Circularity and many sustainability strategies work to decrease, eliminate, and/or completely reuse waste so that it can be recirculated indefinitely. We can reduce waste by redesigning our products to minimize production waste. And we can choose materials that can be more easily recycled. Also, it helps to find new and innovative ways to use waste material (see our Revival: Tent Rescue project). And finally, we can communicate with our customers about their options once they are ready to dispose of their products.
Post-industrial
There are two types of waste businesses talk about often. The first is post-industrial waste. The process of manufacturing a product creates this waste. To start, it can include waste material, like scraps of fabric created when cutting out a pattern to sew. Secondly, dyeing or treating processes create waste water. And finally there may even be packaging used to ship materials and products from suppliers to the factory. We can address post-industrial waste by creating more material-efficient design. And we can choose more sustainable materials. Find circular strategies for our waste.
At Diamond Brand, we are planning to create zero post-industrial fabric waste from our branded production by 2023. You can learn more about this goal here.
Post-consumer
The second significant source of waste in our economy is post-consumer waste. This is the waste we create at home by using packaging or wearing out a product. At first glance, it may feel like consumers are responsible for this waste. However, company’s designs and chosen materials on the front-end have a huge impact on the amount of post-consumer waste created. For example, companies package products in huge amounts of unnecessary plastic. This puts the responsibility on the consumer to deal with it. So the lack of good waste management infrastructure means that most of this waste ends up in the landfill. Ultimately, companies should own the responsibility for the management of any waste created throughout the lifecycle of their products.
First, at home, you can reuse packaging, mend clothing or repair broken items. Next, you can compost natural materials like food scraps, paper products, or natural fibers like cotton and wool. Then, buying in bulk (especially in reusable containers) is another great way to reduce your post-consumer waste. But remember, the true responsibility for this waste should be on the companies that created it in the first place. Thus, let your favorite producers know that their management of post-consumer waste is important to you!
Take-back programs, like our Revival: Tent Rescue program, are one way businesses can take responsibility for the post-consumer waste they create.
Renewable material
A renewable material is one that will naturally replenish itself within a human time-scale. Common renewable materials include agricultural and wild-harvested products. This includes things like vegetables, meat, fish, leather, and fiber, and forest products like wood, paper, and cardboard. Some energy sources are also renewable, like wind, solar, hydro, and geothermal. While resources like oil, natural gas, and mined minerals are natural, they replenish at an extremely slow pace.

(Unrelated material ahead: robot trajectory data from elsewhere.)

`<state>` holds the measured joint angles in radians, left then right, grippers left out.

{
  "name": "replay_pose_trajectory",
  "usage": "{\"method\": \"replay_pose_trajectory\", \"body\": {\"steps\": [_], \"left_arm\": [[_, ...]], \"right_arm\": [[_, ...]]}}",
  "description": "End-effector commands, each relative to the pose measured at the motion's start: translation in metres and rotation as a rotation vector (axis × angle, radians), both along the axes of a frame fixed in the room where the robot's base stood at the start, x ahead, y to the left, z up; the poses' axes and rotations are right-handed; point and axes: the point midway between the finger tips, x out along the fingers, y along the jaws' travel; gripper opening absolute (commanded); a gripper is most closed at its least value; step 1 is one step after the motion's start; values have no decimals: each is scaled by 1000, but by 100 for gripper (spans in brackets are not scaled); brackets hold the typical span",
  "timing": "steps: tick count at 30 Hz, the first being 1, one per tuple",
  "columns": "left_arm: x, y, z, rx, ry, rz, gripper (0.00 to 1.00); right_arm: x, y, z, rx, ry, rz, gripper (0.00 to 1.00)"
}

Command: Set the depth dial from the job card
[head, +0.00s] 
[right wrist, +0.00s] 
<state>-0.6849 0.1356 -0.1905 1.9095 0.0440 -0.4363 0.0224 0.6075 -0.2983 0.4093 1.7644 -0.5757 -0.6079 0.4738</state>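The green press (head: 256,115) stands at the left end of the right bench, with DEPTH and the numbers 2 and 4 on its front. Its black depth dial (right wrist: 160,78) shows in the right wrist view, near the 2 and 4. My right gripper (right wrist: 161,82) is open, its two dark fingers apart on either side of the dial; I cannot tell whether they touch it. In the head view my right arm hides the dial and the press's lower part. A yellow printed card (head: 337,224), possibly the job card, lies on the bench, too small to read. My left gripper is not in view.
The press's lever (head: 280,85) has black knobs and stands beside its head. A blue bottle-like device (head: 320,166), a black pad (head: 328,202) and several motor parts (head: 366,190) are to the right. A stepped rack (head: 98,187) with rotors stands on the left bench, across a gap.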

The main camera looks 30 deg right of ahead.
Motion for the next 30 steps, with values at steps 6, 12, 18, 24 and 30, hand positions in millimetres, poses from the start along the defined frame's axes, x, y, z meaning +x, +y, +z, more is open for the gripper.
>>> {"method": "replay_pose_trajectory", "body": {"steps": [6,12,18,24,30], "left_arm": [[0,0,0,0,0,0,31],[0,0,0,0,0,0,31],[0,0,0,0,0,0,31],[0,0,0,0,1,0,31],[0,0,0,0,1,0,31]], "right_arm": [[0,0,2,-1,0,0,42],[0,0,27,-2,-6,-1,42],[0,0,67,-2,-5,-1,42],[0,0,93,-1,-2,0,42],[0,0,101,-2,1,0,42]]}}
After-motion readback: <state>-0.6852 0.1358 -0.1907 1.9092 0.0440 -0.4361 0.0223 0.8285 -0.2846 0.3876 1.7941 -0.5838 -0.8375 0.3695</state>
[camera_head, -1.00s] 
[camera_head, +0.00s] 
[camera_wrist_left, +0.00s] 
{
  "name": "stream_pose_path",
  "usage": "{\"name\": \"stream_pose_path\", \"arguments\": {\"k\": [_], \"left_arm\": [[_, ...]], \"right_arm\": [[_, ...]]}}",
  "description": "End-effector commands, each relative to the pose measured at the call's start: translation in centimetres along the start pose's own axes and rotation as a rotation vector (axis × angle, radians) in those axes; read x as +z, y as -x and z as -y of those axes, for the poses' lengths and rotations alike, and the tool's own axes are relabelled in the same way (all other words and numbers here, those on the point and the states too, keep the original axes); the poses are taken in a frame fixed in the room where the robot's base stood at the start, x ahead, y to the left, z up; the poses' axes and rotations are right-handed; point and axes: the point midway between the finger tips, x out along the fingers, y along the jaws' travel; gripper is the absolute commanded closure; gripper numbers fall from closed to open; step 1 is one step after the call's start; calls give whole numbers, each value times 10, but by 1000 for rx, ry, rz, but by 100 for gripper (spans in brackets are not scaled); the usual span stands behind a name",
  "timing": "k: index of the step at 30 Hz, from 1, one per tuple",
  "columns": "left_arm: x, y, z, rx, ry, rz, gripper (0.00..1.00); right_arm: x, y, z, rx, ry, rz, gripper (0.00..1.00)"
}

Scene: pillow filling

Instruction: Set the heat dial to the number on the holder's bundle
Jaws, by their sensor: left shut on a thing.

And our usage far outpaces that rate of replenishment.
This means we will eventually run out unless we treat these resources as finite. By choosing products made with renewable materials and using renewable energy to power your house, you are not contributing to an over-extraction of Earth’s limited resources. Encourage the business you buy from to do the same!
At Diamond Brand, we limit our non-renewable resource use. One way is by offering renewable fabric options like 100% cotton and by using recycled non-renewable resources whenever possible. To learn more about our sustainable fabric options, check out our blog post here (link to sustainable fabric post).
Carbon footprint
The total amount of greenhouse gases created by an individual, a company, or in the production of a product is a carbon footprint. Carbon dioxide is the most common greenhouse gas. It is the one most are familiar with. But others, including methane, nitrous oxide, and fluorinated gases, can have an even greater environmental impact. So to understand your carbon footprint, you can use a calculator, like this one, to calculate your average emissions. These come from commuting, heating your home, or buying new products. Companies can analyze their supply chain and the emissions created in each step of a production process to understand their total carbon footprint or the footprint of a specific item.
Check out this article from Columbia University that includes 35 ways to reduce your personal carbon footprint.
Triple Bottom Line
Business writer John Elkington coined the phrase “Triple Bottom Line” in 1994. In traditional business accounting, the “bottom line” refers to either the profit or the loss at the bottom of a statement of revenue and expenses. The TBL framework adds two additional “bottom lines” to the traditional “profit” perspective. “People” and “planet” account for the full environmental and social costs of the business. Overall, the Triple Bottom Line framework encourages businesses to balance their financial growth with responsibility and care for their stakeholders and the planet. Do well by doing good.
At Diamond Brand Gear, we define our version of the Triple Bottom Line as a framework. It accounts for the wellbeing of our craftspeople, our communities, and the Earth. Also, we acknowledge that our craft must thrive well beyond the next 138 years. We must nuture these three forces with equal importance—a challenge we humbly accept.